Problem to solve: Extract each line of the data below exactly as written.
* start Recorded data *
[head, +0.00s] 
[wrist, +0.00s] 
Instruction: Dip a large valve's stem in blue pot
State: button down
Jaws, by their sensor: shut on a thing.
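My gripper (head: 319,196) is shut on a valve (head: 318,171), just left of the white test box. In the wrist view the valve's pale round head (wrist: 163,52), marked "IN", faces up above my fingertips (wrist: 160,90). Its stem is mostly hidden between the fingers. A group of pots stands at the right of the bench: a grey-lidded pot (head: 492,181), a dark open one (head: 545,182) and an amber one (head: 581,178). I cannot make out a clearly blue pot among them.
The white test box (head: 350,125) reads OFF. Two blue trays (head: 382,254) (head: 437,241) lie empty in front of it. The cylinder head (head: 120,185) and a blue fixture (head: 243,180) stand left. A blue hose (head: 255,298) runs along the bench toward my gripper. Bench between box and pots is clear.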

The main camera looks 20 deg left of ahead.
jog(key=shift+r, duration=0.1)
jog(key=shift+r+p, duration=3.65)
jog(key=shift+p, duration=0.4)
* end Recorded data *
Exercise solution:
[head, +0.00s] 
[wrist, +0.00s] 
Instruction: Dip a large valve's stem in blue pot
State: button down
Jaws, by their sensor: shut on a thing.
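My gripper (head: 319,196) is shut on a valve (head: 318,171), just left of the white test box. In the wrist view the valve's pale round head (wrist: 163,52), marked "IN", faces up above my fingertips (wrist: 160,90). Its stem is mostly hidden between the fingers. A group of pots stands at the right of the bench: a grey-lidded pot (head: 492,181), a dark open one (head: 545,182) and an amber one (head: 581,178). I cannot make out a clearly blue pot among them.
The white test box (head: 350,125) reads OFF. Two blue trays (head: 382,254) (head: 437,241) lie empty in front of it. The cylinder head (head: 120,185) and a blue fixture (head: 243,180) stand left. A blue hose (head: 255,298) runs along the bench toward my gripper. Bench between box and pots is clear.

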The main camera looks 20 deg left of ahead.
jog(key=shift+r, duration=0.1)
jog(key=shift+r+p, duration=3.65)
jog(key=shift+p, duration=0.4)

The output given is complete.